Exercise objective
Gather every line below where "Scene" appears.

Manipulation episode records
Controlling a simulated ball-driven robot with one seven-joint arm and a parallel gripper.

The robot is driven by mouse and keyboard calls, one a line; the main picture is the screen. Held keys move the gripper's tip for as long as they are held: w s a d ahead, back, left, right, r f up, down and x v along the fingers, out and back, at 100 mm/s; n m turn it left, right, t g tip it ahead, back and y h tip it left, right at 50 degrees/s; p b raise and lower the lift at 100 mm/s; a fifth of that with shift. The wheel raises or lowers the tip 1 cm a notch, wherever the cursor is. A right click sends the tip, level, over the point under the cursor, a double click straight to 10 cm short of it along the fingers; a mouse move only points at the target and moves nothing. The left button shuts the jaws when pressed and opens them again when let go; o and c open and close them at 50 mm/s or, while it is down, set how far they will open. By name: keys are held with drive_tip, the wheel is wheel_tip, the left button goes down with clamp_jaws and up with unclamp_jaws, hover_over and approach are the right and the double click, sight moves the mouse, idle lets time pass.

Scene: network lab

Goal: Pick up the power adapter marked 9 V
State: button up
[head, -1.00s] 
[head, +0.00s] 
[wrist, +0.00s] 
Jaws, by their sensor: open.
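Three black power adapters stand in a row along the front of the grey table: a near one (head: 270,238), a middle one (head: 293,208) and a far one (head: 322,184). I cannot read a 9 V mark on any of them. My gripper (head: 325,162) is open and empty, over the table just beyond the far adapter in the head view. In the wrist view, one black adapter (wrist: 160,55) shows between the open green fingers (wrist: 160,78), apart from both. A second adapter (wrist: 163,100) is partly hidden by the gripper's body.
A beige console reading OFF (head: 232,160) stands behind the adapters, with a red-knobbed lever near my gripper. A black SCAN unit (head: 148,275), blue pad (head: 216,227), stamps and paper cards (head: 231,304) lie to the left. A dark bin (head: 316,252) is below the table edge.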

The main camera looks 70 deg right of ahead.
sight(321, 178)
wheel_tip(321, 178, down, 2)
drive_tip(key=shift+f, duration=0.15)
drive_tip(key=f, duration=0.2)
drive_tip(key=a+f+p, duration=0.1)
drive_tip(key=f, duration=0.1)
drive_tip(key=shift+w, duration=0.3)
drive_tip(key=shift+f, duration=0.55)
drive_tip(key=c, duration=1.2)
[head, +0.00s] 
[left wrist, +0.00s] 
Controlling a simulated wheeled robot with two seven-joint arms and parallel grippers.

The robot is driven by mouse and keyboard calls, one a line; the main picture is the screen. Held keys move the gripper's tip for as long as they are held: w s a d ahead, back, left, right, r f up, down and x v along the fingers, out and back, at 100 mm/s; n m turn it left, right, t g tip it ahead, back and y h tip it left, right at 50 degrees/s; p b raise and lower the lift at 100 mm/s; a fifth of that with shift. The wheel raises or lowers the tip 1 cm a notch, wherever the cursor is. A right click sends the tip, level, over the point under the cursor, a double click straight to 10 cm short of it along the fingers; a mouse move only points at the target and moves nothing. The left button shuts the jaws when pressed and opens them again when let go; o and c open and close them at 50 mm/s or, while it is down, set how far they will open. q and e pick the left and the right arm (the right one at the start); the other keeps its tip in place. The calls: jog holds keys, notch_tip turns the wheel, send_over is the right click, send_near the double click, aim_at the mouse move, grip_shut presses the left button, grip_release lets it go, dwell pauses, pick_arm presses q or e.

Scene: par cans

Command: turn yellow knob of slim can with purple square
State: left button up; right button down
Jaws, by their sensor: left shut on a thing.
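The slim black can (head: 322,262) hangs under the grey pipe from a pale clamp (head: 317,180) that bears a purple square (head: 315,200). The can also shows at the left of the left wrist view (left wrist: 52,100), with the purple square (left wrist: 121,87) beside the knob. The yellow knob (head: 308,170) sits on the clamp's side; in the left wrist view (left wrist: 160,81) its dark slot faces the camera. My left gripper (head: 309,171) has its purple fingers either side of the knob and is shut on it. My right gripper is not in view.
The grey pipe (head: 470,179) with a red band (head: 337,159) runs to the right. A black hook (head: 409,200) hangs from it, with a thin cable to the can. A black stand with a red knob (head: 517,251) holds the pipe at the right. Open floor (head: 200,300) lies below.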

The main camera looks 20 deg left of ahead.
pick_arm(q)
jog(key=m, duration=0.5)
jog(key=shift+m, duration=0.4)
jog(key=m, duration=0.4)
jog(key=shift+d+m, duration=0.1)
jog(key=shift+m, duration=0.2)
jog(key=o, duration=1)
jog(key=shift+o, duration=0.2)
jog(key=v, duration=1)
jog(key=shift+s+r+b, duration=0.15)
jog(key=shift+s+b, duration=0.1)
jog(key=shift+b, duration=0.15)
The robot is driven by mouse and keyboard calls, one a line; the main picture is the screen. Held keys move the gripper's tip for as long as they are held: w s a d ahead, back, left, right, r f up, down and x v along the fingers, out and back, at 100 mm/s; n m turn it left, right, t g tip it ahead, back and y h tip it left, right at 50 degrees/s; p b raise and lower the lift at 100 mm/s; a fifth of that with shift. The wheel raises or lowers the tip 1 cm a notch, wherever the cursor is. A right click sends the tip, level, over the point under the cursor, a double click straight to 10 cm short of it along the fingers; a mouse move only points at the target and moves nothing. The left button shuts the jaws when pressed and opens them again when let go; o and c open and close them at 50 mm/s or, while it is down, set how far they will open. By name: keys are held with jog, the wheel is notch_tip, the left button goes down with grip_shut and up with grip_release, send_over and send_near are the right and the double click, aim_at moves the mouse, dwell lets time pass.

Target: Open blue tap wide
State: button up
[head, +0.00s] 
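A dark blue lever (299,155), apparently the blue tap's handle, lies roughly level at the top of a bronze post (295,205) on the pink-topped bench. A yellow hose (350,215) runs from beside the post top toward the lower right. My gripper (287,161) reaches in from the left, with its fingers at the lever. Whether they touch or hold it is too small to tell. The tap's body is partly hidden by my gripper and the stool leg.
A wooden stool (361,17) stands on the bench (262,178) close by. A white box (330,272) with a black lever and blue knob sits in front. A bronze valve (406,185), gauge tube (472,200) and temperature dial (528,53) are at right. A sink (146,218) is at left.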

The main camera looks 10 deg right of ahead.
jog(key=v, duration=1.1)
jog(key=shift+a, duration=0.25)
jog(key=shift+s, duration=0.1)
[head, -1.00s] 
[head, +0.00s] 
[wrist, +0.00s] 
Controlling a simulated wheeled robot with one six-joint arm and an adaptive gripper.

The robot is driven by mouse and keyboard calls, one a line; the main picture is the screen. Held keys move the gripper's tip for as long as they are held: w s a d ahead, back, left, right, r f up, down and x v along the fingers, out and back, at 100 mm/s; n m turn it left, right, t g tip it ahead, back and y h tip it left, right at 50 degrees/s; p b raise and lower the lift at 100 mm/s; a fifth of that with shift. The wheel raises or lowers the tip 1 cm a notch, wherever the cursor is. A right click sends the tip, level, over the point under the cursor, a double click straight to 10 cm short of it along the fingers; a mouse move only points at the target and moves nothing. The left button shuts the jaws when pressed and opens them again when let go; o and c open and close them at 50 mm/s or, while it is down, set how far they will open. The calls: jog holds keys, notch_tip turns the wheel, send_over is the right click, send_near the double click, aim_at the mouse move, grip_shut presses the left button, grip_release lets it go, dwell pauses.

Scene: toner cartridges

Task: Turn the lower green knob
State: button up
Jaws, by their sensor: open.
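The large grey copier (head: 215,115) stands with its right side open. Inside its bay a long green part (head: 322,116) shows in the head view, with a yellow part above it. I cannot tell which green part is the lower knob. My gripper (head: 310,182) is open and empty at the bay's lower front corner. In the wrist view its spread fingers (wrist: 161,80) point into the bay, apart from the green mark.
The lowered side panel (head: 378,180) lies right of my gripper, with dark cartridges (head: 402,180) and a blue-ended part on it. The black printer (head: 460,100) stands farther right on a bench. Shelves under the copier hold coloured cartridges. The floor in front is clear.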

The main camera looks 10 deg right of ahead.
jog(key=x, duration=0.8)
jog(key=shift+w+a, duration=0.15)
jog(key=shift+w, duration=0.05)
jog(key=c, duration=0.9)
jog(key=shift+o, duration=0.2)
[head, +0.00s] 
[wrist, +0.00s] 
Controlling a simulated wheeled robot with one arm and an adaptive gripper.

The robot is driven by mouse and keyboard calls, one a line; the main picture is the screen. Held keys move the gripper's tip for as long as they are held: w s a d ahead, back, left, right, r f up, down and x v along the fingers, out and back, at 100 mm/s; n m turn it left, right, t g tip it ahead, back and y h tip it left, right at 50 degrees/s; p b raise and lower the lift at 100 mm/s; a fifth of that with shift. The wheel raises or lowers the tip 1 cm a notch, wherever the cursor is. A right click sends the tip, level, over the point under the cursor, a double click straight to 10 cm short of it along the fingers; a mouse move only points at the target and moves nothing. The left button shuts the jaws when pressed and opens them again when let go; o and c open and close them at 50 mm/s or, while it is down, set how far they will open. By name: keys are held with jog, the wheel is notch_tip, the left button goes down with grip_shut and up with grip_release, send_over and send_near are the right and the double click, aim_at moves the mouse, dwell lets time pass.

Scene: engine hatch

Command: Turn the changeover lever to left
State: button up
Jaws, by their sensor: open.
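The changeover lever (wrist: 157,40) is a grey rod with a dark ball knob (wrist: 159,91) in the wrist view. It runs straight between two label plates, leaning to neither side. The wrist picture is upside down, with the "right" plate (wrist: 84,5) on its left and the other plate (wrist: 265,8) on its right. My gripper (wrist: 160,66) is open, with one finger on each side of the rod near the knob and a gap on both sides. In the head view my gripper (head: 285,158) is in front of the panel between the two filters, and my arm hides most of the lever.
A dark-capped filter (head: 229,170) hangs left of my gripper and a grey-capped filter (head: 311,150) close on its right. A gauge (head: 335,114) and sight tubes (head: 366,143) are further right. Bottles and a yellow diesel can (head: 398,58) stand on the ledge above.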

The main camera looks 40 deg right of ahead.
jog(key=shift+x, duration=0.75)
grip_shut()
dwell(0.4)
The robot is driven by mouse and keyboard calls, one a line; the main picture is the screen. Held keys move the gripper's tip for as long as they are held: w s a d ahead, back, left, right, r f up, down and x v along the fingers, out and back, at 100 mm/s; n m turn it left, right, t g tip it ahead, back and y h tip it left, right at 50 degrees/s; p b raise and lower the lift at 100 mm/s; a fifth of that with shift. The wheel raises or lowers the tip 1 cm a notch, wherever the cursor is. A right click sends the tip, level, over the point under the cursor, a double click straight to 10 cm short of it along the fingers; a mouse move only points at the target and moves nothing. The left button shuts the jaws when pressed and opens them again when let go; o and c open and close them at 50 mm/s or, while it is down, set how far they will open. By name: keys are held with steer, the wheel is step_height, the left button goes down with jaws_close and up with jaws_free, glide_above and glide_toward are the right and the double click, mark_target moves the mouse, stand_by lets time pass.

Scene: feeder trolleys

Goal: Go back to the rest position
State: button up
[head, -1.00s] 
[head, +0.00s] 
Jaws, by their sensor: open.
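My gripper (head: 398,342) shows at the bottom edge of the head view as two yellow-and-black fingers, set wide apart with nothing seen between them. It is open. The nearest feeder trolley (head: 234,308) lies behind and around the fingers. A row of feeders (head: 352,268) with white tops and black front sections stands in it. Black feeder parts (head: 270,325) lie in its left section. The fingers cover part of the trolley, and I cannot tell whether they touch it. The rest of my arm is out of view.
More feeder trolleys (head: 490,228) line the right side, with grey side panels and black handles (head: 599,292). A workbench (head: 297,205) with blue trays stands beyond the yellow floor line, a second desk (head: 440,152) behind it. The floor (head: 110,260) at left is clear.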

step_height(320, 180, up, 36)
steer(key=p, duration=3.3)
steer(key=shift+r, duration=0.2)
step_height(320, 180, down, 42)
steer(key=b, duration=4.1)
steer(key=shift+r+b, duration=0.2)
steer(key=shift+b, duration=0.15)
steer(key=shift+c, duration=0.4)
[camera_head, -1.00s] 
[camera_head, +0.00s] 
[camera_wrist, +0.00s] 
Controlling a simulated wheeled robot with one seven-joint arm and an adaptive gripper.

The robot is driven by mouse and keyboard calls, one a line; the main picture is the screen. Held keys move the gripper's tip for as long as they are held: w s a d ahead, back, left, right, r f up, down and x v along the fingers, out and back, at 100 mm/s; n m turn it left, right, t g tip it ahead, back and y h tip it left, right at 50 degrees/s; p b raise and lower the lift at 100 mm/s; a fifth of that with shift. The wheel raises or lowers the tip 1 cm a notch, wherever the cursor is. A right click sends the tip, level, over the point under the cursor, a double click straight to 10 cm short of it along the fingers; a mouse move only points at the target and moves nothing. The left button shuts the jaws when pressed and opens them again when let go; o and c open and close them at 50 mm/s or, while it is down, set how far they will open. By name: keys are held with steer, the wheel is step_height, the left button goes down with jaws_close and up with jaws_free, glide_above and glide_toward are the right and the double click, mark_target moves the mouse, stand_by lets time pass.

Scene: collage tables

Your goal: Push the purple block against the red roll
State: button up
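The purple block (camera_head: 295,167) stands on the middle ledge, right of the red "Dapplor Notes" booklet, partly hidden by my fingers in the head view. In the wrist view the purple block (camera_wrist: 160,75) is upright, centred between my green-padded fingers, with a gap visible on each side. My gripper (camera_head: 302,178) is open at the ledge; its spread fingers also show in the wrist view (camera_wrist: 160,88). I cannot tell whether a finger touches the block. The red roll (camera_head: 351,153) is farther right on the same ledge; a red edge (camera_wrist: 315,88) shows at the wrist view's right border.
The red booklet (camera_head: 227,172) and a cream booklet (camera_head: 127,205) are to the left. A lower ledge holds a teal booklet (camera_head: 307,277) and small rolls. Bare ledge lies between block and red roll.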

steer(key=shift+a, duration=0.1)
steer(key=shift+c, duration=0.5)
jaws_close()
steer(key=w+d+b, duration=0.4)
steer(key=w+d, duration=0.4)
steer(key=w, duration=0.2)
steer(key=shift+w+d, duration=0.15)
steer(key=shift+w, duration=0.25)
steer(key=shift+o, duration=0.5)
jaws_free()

Solved exercise
Scene: network lab
Scene: par cans
Scene: toner cartridges
Scene: engine hatch
Scene: feeder trolleys
Scene: collage tables

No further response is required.